Zu unchristlicher Zeit, halb zwei Uhr morgens marschieren wir los. Es ist stockdunkel. Der Mond
wird erst sehr viel später über der Grandes Jorasses aufgehen. Wir folgen den Spuren durch unbekanntes
Gelände. Im Dunkeln unangenehm steil und immer nach rechts hängend. Man folgt einem Felskranz der
den Glacier de Talefre einkesselt. Nach 2.5 Stunden stehen wir am Beginn des hier sehr breiten
Whympercouloirs. Skidepot. Wir vermuten den besten Übergang über den Bergschrund ganz rechts, doch
dort geht nichts. Ein breiter Schlund mit meterhoher Eiswand dahinter versperrt den Weg.

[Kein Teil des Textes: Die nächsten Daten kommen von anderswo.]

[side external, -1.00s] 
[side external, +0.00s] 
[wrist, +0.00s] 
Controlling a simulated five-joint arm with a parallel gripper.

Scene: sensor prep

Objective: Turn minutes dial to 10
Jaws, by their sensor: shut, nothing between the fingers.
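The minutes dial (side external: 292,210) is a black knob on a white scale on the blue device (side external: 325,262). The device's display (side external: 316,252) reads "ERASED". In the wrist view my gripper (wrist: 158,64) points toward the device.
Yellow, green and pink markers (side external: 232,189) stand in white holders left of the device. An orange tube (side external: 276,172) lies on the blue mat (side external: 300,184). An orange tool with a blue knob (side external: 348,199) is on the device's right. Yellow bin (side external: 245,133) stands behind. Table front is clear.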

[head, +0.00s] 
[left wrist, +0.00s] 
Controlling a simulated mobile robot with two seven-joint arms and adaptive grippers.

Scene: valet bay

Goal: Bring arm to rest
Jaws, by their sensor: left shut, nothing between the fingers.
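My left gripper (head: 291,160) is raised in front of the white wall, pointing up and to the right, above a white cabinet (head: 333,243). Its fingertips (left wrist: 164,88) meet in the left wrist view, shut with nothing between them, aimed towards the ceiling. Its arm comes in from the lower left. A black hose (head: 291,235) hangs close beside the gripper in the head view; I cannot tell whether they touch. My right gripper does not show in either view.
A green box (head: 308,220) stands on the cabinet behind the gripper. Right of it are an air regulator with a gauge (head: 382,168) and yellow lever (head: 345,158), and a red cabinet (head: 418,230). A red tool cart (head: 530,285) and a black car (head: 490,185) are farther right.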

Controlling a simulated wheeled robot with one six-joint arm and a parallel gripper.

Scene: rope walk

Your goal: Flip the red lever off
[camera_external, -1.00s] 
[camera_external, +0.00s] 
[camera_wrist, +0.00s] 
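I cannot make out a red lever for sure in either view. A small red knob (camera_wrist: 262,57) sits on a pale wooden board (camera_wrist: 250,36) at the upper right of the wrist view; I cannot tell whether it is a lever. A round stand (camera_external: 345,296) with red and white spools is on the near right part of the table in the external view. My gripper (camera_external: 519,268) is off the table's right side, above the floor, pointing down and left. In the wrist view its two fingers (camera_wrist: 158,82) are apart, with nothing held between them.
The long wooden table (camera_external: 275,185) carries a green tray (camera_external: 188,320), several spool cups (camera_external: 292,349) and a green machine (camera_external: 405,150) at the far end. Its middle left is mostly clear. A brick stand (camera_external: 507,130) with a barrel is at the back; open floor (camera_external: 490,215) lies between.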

Also die
ganze Breite des Couloirs nach links gequert und am anderen Ende findet sich schließlich der
ersehnte Durchschlupf. Wir müssen nun überhalb des Bergschrundes wieder zurück zur jenseitigen
Begrenzung. Leicht ansteigend gehe ich voran. Ein Fehler. Schon sind wir zu hoch über dem Einstieg
zu einem Sekundärcouloir. Das merken wir jedoch erst, als uns ein Felsriegel vor der nach oben
führenden Firnrampe trennt. Zwischendurch macht das Whympercouloir seinem Ruf alle Ehre und schickt
mehrere Wurfgeschosse über unsere Köpfe hinweg. Verhauer, es ist kalt, es ist finster, ich bin
müde. Unlust
macht sich breit, was tue ich hier? Da kann hochsteigen wer will, mir langts. Ich teile dies Woife
mit und es gelingt mir ihn zu überzeugen, die Sache abzublasen. Wir seilen ab.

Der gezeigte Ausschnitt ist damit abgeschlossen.